Returns: The bandwidth per quantizer in kilobits per second (kb/s).
Return type: float

############### Examples

>>> rvq = ResidualVectorQuantizer()
>>> bw = rvq.get_bandwidth_per_quantizer(sample_rate=16000)
>>> print(bw)
128.0  # This value may vary depending on the bins and sample rate.

get_num_quantizers_for_bandwidth(sample_rate: int, bandwidth: float | None = None) → int

Return the number of quantizers (n_q) based on specified target bandwidth.

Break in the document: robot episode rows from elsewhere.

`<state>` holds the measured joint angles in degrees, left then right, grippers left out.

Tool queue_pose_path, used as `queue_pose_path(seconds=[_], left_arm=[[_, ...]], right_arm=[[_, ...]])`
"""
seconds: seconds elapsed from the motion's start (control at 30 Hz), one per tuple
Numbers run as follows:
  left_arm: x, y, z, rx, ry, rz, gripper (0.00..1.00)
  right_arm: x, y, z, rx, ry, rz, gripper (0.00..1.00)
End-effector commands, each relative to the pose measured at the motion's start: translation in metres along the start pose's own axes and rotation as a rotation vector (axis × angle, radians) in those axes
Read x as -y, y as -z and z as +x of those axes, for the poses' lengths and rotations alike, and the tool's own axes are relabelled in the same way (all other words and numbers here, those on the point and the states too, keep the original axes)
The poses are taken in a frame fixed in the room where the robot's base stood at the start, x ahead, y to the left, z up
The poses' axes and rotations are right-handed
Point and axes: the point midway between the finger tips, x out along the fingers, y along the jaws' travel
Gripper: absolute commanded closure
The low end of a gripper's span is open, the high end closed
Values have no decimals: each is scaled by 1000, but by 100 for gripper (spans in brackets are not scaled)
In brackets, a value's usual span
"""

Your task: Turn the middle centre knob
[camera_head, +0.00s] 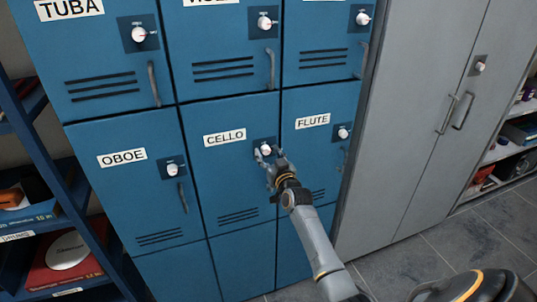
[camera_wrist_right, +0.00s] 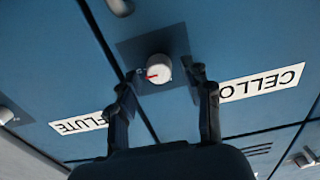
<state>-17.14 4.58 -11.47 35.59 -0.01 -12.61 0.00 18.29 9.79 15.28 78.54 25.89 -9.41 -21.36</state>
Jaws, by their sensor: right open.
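The middle centre knob (camera_head: 266,149) is a round white dial on a dark square plate on the blue CELLO locker door (camera_head: 215,175). In the right wrist view the knob (camera_wrist_right: 159,69) shows a red pointer mark toward the left. My right gripper (camera_head: 268,158) is open in front of the door, right at the knob. In the right wrist view its two fingers (camera_wrist_right: 160,84) appear on either side of the knob, with gaps to both. I cannot tell whether the fingertips reach past its face. The gripper partly covers the CELLO door's right edge. My left gripper is not in view.
The OBOE knob (camera_head: 172,169) and FLUTE knob (camera_head: 343,133) flank the CELLO door, each with a door handle below. A grey cabinet (camera_head: 420,110) stands to the right. A blue shelf (camera_head: 45,150) is at left. Grey floor (camera_head: 490,235) is open at lower right.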

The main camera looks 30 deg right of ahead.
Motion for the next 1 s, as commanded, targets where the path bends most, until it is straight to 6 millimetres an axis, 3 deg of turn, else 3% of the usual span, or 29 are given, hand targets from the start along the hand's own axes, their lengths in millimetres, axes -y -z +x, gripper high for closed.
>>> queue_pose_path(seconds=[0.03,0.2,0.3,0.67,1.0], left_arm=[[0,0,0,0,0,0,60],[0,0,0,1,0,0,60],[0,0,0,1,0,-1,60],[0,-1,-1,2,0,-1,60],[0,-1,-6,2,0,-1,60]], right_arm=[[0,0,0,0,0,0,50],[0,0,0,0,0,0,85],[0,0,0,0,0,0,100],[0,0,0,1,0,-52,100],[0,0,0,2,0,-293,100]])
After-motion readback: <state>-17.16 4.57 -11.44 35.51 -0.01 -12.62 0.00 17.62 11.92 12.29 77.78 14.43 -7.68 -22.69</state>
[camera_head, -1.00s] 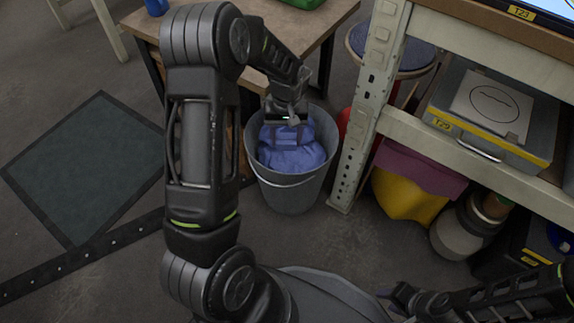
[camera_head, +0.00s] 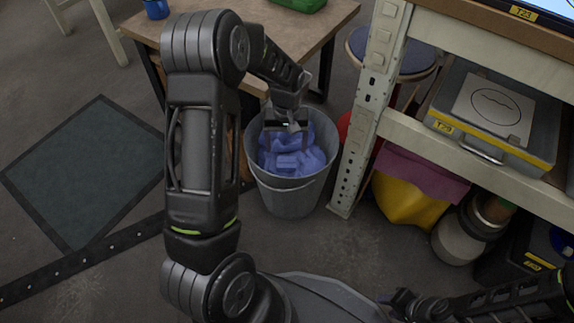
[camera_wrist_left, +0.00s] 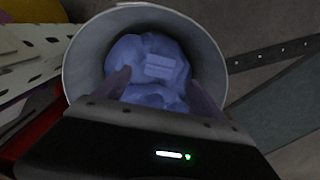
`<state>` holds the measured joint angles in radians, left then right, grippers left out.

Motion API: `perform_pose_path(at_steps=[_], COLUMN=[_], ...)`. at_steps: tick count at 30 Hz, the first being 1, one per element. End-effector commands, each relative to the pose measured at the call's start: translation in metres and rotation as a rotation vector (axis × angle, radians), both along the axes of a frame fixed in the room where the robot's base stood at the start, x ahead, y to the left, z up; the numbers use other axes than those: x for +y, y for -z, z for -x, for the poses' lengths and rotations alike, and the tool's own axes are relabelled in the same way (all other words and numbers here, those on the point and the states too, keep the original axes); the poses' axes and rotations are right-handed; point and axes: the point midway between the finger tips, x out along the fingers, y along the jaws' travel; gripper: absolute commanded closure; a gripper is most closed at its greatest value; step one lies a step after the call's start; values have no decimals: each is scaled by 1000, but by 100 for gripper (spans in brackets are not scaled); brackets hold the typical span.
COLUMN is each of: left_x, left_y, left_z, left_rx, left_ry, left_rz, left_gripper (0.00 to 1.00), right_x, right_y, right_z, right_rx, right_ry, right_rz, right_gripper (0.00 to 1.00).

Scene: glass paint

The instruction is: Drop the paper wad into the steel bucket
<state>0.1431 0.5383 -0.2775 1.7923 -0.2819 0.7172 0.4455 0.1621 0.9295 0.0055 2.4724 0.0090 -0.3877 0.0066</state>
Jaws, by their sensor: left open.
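The steel bucket (camera_head: 290,200) stands upright on the floor between the wooden table and the shelf. A crumpled blue mass (camera_head: 305,160), which looks like the paper wad, lies inside it. A paler rectangular patch shows on the mass; I cannot tell whether it is a separate piece. My left gripper (camera_head: 287,144) points down into the bucket mouth, open. In the left wrist view its fingers (camera_wrist_left: 157,84) are spread, with the blue mass (camera_wrist_left: 150,55) beyond them, inside the bucket rim (camera_wrist_left: 212,60). My right gripper (camera_head: 400,302) is low at the right, its jaws unclear.
The wooden table (camera_head: 325,22) stands behind the bucket, with a blue mug (camera_head: 156,8) and a green item (camera_head: 298,4). The shelf post (camera_head: 365,110) is close to the bucket's right. A yellow container (camera_head: 405,200) is further right. Floor in front of the bucket is clear.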

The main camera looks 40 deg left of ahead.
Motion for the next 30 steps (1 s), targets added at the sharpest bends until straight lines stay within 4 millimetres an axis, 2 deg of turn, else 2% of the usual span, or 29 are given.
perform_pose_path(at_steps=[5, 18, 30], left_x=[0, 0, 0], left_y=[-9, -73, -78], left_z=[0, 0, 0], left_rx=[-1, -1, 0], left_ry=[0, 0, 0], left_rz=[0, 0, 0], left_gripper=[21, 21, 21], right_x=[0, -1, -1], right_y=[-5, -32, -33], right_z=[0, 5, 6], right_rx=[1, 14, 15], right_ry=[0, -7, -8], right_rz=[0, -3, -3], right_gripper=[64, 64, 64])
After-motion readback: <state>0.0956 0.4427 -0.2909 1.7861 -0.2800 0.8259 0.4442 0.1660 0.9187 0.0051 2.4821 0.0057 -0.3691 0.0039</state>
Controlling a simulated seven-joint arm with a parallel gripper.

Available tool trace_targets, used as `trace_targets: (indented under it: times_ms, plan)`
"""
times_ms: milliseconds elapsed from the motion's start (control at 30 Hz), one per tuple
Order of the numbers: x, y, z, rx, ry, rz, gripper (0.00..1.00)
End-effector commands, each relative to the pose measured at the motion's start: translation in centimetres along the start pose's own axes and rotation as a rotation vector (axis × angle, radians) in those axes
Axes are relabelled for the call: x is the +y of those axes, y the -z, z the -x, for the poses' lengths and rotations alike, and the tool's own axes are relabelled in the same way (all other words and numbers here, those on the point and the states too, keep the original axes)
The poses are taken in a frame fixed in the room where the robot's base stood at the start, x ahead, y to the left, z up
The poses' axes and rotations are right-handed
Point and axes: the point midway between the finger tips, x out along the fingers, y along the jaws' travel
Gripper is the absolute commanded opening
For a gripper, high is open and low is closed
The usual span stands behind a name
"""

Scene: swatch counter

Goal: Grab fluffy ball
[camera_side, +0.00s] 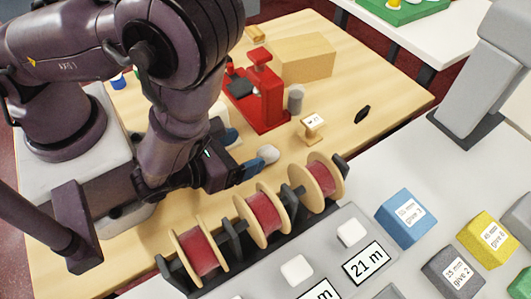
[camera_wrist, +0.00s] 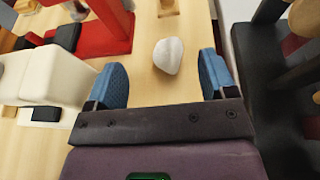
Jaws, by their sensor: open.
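A small whitish, roundish lump, likely the fluffy ball (camera_wrist: 168,55), rests on the wooden table. In the side view the same pale ball (camera_side: 269,152) lies just beyond my fingertips, behind the spool rack. My gripper (camera_wrist: 161,66) is open, with one blue finger to the left and one to the right of the ball. In the wrist view, there is a gap on both sides, wider on the left, and the fingers do not touch it. In the side view my gripper (camera_side: 247,151) is low over the table.
A rack of red spools (camera_side: 264,215) stands close in front of my gripper. A red press (camera_side: 262,92), a wooden block (camera_side: 303,58) and a small labelled wooden stand (camera_side: 312,126) are behind. A white block (camera_wrist: 55,72) sits near the left finger.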

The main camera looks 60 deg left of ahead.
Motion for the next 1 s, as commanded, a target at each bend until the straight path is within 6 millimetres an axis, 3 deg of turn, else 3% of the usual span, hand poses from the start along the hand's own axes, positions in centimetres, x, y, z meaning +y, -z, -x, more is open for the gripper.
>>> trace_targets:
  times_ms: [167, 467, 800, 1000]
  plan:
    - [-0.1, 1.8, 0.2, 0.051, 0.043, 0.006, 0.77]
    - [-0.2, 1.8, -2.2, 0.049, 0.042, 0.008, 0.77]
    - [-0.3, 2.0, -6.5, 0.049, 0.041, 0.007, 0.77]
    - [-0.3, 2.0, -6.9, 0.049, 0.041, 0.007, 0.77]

This method calculates the number of residual vector quantizers that can be utilized given a target bandwidth. It ensures that the number of quantizers does not exceed the available bandwidth divided by the bandwidth per quantizer.

Parameters:
- sample_rate (int) – The sample rate of the input data.
- bandwidth (Optional *[*float ]) – The target bandwidth in kb/s. If None or less than or equal to zero, the maximum number of quantizers (n_q) is returned.
Returns: The number of quantizers to use based on the specified bandwidth.
Return type: int

############### Examples

>>> rvq = ResidualVectorQuantizer()
>>> rvq.get_num_quantizers_for_bandwidth(sample_rate=44100, bandwidth=64)
2

>>> rvq.get_num_quantizers_for_bandwidth(sample_rate=44100, bandwidth=None)
8

######## NOTE The bandwidth must be a positive value to calculate the number of quantizers. If the bandwidth is invalid, the method defaults to the maximum number of quantizers defined during initialization.